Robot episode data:
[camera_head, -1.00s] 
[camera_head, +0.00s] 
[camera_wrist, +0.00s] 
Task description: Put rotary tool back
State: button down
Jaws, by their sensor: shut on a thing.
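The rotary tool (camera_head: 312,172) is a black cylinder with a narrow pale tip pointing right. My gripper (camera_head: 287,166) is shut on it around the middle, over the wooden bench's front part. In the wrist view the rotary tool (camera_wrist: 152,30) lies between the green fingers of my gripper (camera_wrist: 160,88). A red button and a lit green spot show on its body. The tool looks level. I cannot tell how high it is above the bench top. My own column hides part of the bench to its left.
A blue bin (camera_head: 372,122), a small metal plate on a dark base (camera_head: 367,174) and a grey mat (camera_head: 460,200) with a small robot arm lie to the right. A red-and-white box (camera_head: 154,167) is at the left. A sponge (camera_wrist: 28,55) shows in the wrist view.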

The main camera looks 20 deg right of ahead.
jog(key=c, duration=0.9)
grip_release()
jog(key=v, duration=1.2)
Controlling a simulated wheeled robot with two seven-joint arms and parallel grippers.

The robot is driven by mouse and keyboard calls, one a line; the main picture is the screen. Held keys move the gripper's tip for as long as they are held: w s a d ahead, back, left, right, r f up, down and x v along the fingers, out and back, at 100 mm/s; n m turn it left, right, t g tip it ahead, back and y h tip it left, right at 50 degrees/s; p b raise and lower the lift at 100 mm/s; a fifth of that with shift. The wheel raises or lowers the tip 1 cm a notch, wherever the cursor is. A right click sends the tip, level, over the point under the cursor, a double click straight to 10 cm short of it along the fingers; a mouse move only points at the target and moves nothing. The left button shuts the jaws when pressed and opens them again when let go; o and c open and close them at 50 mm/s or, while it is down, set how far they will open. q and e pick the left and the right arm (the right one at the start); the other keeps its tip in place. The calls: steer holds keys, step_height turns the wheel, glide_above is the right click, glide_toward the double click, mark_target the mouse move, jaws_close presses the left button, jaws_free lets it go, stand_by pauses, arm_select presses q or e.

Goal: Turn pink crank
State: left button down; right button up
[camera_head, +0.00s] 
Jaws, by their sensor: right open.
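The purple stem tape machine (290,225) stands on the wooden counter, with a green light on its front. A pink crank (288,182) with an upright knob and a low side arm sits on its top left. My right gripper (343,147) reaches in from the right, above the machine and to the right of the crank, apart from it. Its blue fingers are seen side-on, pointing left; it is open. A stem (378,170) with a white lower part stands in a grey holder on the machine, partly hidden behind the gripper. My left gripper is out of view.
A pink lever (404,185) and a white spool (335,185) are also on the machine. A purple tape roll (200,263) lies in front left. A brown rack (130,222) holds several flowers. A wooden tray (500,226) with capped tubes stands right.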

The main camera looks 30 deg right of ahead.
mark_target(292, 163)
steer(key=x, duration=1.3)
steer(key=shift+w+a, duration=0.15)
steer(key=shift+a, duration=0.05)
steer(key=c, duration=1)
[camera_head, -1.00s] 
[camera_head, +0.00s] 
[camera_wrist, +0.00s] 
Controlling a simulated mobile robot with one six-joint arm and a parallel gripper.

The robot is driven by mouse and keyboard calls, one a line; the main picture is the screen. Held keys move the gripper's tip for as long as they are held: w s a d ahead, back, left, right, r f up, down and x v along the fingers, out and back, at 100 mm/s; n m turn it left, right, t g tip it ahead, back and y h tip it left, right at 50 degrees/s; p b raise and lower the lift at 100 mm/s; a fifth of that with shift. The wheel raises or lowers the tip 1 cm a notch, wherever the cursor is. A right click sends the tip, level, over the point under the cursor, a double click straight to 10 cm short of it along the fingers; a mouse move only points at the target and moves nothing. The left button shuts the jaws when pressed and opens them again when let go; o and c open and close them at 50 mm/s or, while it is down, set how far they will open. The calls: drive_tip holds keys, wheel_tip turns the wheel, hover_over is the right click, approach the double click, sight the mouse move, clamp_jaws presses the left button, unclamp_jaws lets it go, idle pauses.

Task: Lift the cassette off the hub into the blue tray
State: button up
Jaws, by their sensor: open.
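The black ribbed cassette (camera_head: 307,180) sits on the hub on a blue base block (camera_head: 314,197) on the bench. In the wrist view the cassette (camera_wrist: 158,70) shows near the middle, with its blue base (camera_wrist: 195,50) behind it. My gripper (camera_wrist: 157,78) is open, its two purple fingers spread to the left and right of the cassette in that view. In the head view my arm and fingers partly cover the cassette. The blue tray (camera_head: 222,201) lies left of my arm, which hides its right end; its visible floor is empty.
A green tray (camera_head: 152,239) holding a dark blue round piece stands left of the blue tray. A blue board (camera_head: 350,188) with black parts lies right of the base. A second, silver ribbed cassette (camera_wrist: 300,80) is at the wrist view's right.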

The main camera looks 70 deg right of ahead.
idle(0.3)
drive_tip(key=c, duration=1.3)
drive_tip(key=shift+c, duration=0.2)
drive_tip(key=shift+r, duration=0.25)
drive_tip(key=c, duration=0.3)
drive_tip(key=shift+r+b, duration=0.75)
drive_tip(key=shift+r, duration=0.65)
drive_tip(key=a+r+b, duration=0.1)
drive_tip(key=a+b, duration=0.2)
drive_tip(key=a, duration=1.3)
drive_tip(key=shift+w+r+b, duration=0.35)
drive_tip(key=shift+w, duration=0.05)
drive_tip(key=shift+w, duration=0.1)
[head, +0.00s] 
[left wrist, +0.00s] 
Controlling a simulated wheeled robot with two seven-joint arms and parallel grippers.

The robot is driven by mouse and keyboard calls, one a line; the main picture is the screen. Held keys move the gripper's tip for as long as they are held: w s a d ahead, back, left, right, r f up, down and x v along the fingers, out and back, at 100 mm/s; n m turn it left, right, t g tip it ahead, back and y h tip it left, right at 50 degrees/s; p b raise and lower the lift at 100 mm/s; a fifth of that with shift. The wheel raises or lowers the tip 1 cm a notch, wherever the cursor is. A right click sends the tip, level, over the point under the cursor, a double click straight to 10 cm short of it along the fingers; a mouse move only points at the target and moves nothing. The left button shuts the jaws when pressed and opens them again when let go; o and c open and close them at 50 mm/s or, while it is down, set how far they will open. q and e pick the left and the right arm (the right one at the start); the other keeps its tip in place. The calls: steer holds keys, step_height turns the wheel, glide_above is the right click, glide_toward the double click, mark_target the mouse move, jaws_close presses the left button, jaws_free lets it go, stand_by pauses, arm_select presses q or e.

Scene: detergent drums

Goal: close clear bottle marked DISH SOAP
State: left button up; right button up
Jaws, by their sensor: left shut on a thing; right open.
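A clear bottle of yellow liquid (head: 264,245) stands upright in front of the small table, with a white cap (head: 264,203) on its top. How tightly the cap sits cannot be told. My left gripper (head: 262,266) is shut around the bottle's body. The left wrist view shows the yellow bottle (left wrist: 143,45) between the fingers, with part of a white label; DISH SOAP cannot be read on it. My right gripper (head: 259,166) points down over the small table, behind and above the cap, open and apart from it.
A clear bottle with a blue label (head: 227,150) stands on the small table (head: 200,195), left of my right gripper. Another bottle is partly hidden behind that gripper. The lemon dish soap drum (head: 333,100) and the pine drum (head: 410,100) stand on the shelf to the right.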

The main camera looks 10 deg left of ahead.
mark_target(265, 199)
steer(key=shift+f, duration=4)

■ **SET PROBLEM**:
Examine the records and pull out every line where the string "Task" occurs.

■ **EXERCISE RESPONSE**:
Task description: Put rotary tool back
Task: Lift the cassette off the hub into the blue tray

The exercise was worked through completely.